Task statement >>
Starting at the first line of the listing below, repeat each line up to and including the one containing "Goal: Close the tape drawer". Leave out pictures.

____ Dataset excerpt

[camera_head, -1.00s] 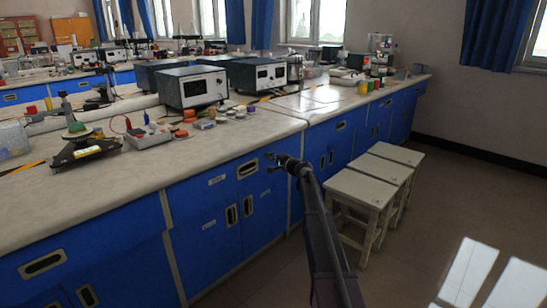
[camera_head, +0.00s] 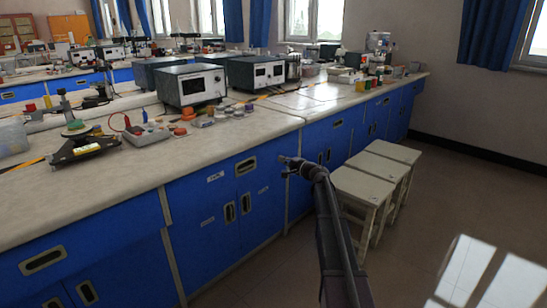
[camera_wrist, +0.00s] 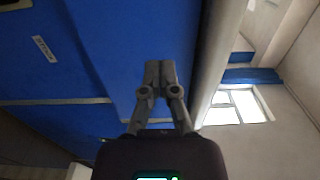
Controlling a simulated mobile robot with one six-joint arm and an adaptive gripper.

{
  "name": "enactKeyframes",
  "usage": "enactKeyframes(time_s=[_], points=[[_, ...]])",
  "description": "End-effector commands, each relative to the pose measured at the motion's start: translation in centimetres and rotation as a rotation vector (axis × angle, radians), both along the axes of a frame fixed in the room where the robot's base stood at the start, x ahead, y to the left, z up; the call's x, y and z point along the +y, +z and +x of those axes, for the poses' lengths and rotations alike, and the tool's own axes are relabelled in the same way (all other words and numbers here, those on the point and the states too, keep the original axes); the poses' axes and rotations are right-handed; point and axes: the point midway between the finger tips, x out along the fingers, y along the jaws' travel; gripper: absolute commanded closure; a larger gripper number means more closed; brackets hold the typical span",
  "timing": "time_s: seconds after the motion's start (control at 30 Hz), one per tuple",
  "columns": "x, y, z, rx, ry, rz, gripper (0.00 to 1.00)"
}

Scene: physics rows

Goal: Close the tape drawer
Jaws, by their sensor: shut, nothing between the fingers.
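The blue drawer front (camera_head: 205,189) with a small white label (camera_head: 215,176) and a recessed handle (camera_head: 246,166) lies just under the countertop. It looks about flush with the cabinet; I cannot tell whether a small gap is left. The label is too small to read. My gripper (camera_head: 288,163) is shut and empty, near the right end of this drawer front in the head view. In the wrist view my gripper (camera_wrist: 160,66) has its fingertips together against a blue front (camera_wrist: 135,35), beside the pale countertop edge (camera_wrist: 212,60). Contact is not clear.
The pale countertop (camera_head: 110,180) overhangs the cabinets and carries instruments and small jars. Cabinet doors (camera_head: 240,215) are below the drawer. Several pale stools (camera_head: 365,185) stand right of my arm. The floor (camera_head: 440,200) farther right is clear.

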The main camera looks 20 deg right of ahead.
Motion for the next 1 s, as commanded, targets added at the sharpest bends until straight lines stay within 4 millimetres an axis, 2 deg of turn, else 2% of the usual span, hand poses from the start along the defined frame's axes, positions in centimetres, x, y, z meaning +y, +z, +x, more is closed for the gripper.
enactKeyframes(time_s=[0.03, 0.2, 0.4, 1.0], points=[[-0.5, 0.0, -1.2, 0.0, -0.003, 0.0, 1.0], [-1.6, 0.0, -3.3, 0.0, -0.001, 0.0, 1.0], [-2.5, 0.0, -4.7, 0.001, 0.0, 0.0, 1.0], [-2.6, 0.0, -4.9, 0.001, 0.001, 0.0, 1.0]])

________

The answer >>
[camera_head, -1.00s] 
[camera_head, +0.00s] 
[camera_wrist, +0.00s] 
Controlling a simulated mobile robot with one six-joint arm and an adaptive gripper.

{
  "name": "enactKeyframes",
  "usage": "enactKeyframes(time_s=[_], points=[[_, ...]])",
  "description": "End-effector commands, each relative to the pose measured at the motion's start: translation in centimetres and rotation as a rotation vector (axis × angle, radians), both along the axes of a frame fixed in the room where the robot's base stood at the start, x ahead, y to the left, z up; the call's x, y and z point along the +y, +z and +x of those axes, for the poses' lengths and rotations alike, and the tool's own axes are relabelled in the same way (all other words and numbers here, those on the point and the states too, keep the original axes); the poses' axes and rotations are right-handed; point and axes: the point midway between the finger tips, x out along the fingers, y along the jaws' travel; gripper: absolute commanded closure; a larger gripper number means more closed; brackets hold the typical span",
  "timing": "time_s: seconds after the motion's start (control at 30 Hz), one per tuple",
  "columns": "x, y, z, rx, ry, rz, gripper (0.00 to 1.00)"
}

Scene: physics rows

Goal: Close the tape drawer

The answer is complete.